In part to justify their cruelty and
exploitation, the Spanish vigorously debated the nature of
Native Americans. One faction held that Native Americans
were only part human and so had no legal or spiritual
privileges. Another faction, a much smaller faction, held
that Native Americans were fully human and deserved to be
treated as full spiritual and legal beings. This faction
vigorously opposed the conquest and even settlement of
America, claiming that the Native Americans had full rights
and privileges to lands that they occupied.

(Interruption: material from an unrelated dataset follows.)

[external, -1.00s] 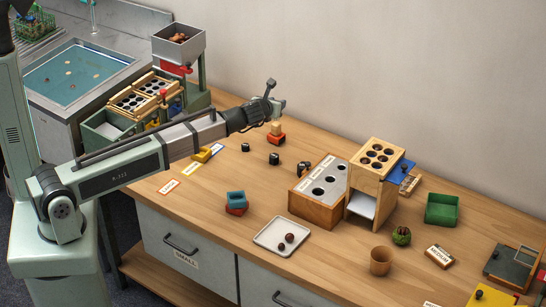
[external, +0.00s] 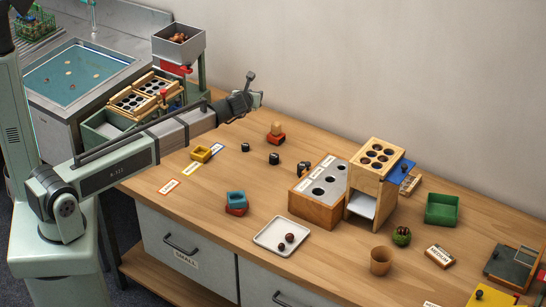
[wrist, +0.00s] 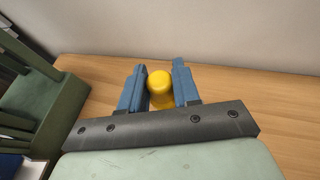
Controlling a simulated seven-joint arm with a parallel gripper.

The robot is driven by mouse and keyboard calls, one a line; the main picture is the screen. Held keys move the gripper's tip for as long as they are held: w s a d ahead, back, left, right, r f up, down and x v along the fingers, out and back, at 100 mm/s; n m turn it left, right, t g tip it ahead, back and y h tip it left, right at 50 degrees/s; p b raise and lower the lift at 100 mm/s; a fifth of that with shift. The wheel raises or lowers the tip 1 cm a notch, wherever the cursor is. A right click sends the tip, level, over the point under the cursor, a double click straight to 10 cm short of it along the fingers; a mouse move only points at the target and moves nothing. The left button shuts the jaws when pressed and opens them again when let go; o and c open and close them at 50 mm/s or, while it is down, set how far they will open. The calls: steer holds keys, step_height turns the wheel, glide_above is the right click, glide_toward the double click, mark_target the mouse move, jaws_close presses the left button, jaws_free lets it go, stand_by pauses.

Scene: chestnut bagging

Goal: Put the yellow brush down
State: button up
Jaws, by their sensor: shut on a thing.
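My gripper (wrist: 159,88) is shut on the yellow brush (wrist: 160,84). In the wrist view its rounded yellow end shows between my two blue fingers, and the rest of it is hidden. In the external view my gripper (external: 256,100) is above the back left part of the wooden table (external: 320,235), near the wall. The brush cannot be made out in the external view. In the wrist view bare wooden table (wrist: 240,88) lies beyond the fingers.
A green stand (wrist: 45,100) is left of my gripper in the wrist view. A red block with a wooden knob (external: 276,137) and small black pieces (external: 274,158) stand on the table. A grey hopper (external: 180,42) stands at the back left. The table's middle has free room.

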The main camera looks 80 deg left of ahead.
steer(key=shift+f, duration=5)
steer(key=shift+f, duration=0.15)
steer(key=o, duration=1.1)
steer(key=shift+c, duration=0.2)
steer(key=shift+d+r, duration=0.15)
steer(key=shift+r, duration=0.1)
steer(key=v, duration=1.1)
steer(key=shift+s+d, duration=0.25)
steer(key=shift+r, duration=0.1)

The Spanish divided their American
territories into two central divisions: New Spain (Mexico
and Central America along with the Caribbean Islands) and
Peru (the western coast of South America). Each of these
territories was ruled by a viceroy, who was the king's civil
and military representative. The viceroy was advised by
councils called audiencias ; these councils also
served as the judicial branch of the colonial
government.
The primary administrative unit, however,
was economic. The Spanish wanted one and only one thing from
the Americas: wealth. Production and trade was overseen by a
board of trade located in Spain that governed all Spanish
trade. In the Americas, however, the Council of the Indies,
which regulated Spanish production and trade in the
Americas, was the real administrative power in the Americas.
This Council appointed all colonial officials, regulated all
the trade, and even regulated church affairs in America.